** BEGIN **

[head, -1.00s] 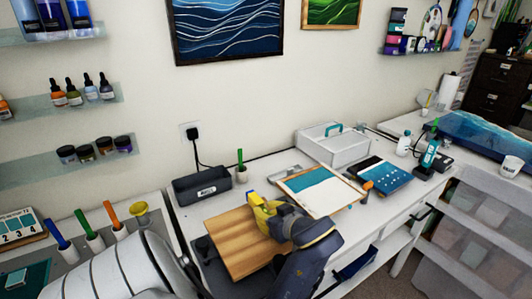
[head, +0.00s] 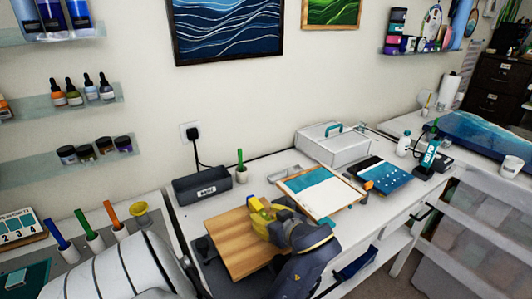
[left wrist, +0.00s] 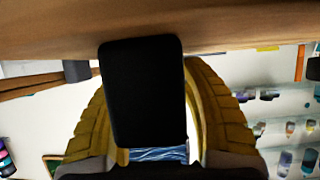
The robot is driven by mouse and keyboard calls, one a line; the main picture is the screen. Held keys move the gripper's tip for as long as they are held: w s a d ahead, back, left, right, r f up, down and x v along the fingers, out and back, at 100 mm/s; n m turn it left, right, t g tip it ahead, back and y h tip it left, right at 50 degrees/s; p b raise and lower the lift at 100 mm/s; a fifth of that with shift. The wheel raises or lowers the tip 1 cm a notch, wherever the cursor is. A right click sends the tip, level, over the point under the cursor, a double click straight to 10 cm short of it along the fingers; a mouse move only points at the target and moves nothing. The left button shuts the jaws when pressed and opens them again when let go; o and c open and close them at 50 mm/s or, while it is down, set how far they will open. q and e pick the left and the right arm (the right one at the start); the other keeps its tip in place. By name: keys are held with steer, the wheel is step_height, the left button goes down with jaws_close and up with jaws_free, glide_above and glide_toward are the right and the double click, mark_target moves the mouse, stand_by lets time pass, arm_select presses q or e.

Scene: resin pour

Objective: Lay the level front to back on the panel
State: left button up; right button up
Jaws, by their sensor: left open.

** END **

_The task_
Drop the pictures, then write out only the lines running from the one containing "[left wrist, +0.00s]" through the last line above, both included, exactly.

_Solution to this exercise_
[left wrist, +0.00s] 
The robot is driven by mouse and keyboard calls, one a line; the main picture is the screen. Held keys move the gripper's tip for as long as they are held: w s a d ahead, back, left, right, r f up, down and x v along the fingers, out and back, at 100 mm/s; n m turn it left, right, t g tip it ahead, back and y h tip it left, right at 50 degrees/s; p b raise and lower the lift at 100 mm/s; a fifth of that with shift. The wheel raises or lowers the tip 1 cm a notch, wherever the cursor is. A right click sends the tip, level, over the point under the cursor, a double click straight to 10 cm short of it along the fingers; a mouse move only points at the target and moves nothing. The left button shuts the jaws when pressed and opens them again when let go; o and c open and close them at 50 mm/s or, while it is down, set how far they will open. q and e pick the left and the right arm (the right one at the start); the other keeps its tip in place. By name: keys are held with steer, the wheel is step_height, the left button goes down with jaws_close and up with jaws_free, glide_above and glide_toward are the right and the double click, mark_target moves the mouse, stand_by lets time pass, arm_select presses q or e.

Scene: resin pour

Objective: Lay the level front to back on the panel
State: left button up; right button up
Jaws, by their sensor: left open.

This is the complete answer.